Das Schloß ist der uralte Stammsitz der ehemals reichsgräflichen, jetzt fürstlichen Dynastie Schwarzburg. Seine Erbauung reicht in jene Frühzeit der deutschen Geschichte hinauf, wo die ersten Carolinger gegen die häufigen Einfälle der Sorben und Wenden an den Zugängen des Reichs Gränzfesten errichteten. Carl der Große belehnte einen Grafen von Schwarzburg, und in den Urkunden Thüringens finden wir sie schon im 9. Jahrhundert als mächtige Herren. In spätern Tagen kam die Schwarzburg zwar in fremden Besitz; doch nur auf kurze Zeit, und seit 1229, wo sie Graf Heinrich IV. wieder an sich brachte, blieb sie Eigenthum der erlauchten Familie, welche sich, was keine andere in Deutschland kann, noch gegenwärtig der Wiege ihres Hauses erfreut. 1726 zerstörte eine Feuersbrunst vieles am uralten Bau und der damalige Fürst Rudolstädtischer Linie, welchem die Burg bei der Erbtheilung der schwarzburgischen Lande zugefallen war, erhielt dadurch Gelegenheit, diese ehrwürdige Besitzung, wie sie es verdiente, durch den Neubau zu verschönern und zu erweitern. –

Das Innere des Schlosses ist angemessen; Säle und Zimmer sind geräumig, ihre Ausstattung ächt ritterlich, oft mit fürstlicher Pracht.

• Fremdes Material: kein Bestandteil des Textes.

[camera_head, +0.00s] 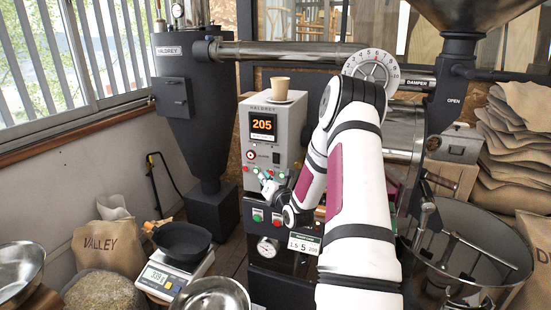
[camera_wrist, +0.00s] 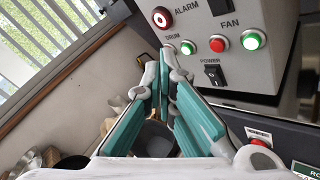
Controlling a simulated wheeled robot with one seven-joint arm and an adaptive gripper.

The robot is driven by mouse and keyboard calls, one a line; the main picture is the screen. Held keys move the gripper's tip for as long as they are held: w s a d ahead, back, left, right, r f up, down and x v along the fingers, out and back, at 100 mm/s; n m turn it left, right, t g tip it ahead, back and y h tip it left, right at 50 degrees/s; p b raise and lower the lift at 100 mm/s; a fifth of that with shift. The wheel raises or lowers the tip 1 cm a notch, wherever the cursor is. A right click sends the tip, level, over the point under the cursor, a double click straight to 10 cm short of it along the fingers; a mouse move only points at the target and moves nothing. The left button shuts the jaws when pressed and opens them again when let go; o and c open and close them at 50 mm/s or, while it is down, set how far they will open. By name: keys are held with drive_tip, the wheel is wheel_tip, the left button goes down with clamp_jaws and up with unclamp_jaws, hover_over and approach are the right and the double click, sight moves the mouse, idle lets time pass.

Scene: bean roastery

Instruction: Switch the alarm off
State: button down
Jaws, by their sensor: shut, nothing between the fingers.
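The roaster's grey control box (camera_head: 287,110) carries the alarm control (camera_head: 252,155), a small round part with a red centre, below the orange 205 display (camera_head: 262,124). In the wrist view the alarm control (camera_wrist: 163,18) is a dark red ring with a pale centre, left of the ALARM label. My gripper (camera_head: 268,186) is in front of the lower part of the box in the head view. In the wrist view my gripper (camera_wrist: 160,62) has teal-padded fingers together and empty, their tips just below the alarm control. I cannot tell whether they touch the panel.
A green lamp (camera_wrist: 187,47), red lamp (camera_wrist: 217,44), green lamp (camera_wrist: 254,40) and black power rocker (camera_wrist: 213,75) are close by. A paper cup (camera_head: 280,88) stands on the box. A scale (camera_head: 172,277) with a black pan (camera_head: 182,241) stands lower left.

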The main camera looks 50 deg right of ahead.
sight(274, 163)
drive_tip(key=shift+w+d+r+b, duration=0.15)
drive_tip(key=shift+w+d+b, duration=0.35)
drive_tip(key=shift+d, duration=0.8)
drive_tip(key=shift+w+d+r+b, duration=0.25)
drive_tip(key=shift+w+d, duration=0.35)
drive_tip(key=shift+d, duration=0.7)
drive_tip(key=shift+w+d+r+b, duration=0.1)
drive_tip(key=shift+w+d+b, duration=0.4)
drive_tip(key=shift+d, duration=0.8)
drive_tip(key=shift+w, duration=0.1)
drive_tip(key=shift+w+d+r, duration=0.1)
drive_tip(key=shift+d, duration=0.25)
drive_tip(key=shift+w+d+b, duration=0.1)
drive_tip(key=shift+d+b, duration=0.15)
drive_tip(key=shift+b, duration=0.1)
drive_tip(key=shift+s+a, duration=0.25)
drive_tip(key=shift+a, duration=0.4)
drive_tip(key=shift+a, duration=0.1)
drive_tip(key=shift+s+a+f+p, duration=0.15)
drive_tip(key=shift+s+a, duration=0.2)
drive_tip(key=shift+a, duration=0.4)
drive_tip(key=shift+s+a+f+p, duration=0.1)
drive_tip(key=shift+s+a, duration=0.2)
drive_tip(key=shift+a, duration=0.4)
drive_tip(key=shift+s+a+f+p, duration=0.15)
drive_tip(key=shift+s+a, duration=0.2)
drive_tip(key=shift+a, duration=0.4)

Moderne Eleganz wird hier Niemand suchen, und Jeder gern vermissen. Sehr merkwürdig ist der sogenannte Kaisersaal, in dem vom Brande verschont gebliebenen Theile der alten Burg. Er wird durch eine Kuppel von oben erleuchtet. Die Bildnisse sämmtlicher deutscher Kaiser bis auf Karl VI. herab zieren seine Wände, unter ihnen Graf Günther XXII. von Schwarzburg, der von den meisten Ständen des Reichs wider Karl IV. als Gegen-Kaiser gewählt worden war. In einem andern Saale hängen die Portraits aller Fürsten des schwarzburgischen Hauses, viele von der Hand großer Meister und auch als Kunstwerke werthvoll. Auf den Corridors machen die seit Jahrhunderten gesammelten Trophäen jagdlustiger schwarzburgischer Fürsten und Herren, ungeheure Geweihe von den im Wildgehäge des Schlosses erlegten Hirschen, Elenthieren etc. eine seltsame Staffage. Ein Meisterstück von Bau, prachtvoll und wahrhaft fürstlich ist die Haupttreppe, aufgeführt aus inländischem Marmor. Die meisten Zimmer sind gegen Südwest gerichtet. Man genießt aus ihnen über die senkrecht in den Fluß abfallende Felsenwand zwar beschränkte, aber malerische Blicke in den Wiesengrund, den einzelne Häuser, einige Hammer- und Mühlwerke ausstaffiren, und über die hinter einander sich erhebenden bewaldeten Berge, welche alle einen Theil des mehre Quadratmeilen großen Wildgartens ausmachen, wohl dem geräumigsten in Deutschland. Zuweilen sieht man ganze Heerden von Rothwild am Waldsaum weiden, und zur Winterszeit kommen Hirsche bis unter die Fenster des Schlosses. – Am Zeughaus gehe man nicht vorüber. Wir fanden in demselben eine merkwürdige

Empfohlene Zitierweise:
Joseph Meyer: Meyer’s Universum, oder Abbildung und Beschreibung des Sehenswerthesten und Merkwürdigsten der Natur und Kunst auf der ganzen Erde. Sechster Band. Bibliographisches Institut, Hildburghausen, Amsterdam, Paris, Philadelphia 1839, Seite 134. Digitale Volltext-Ausgabe bei Wikisource, URL: https://de.wikisource.org/w/index.php?title=Seite:Meyers_Universum_6._Band_1839.djvu/142&oldid=- (Version vom 5.10.2024)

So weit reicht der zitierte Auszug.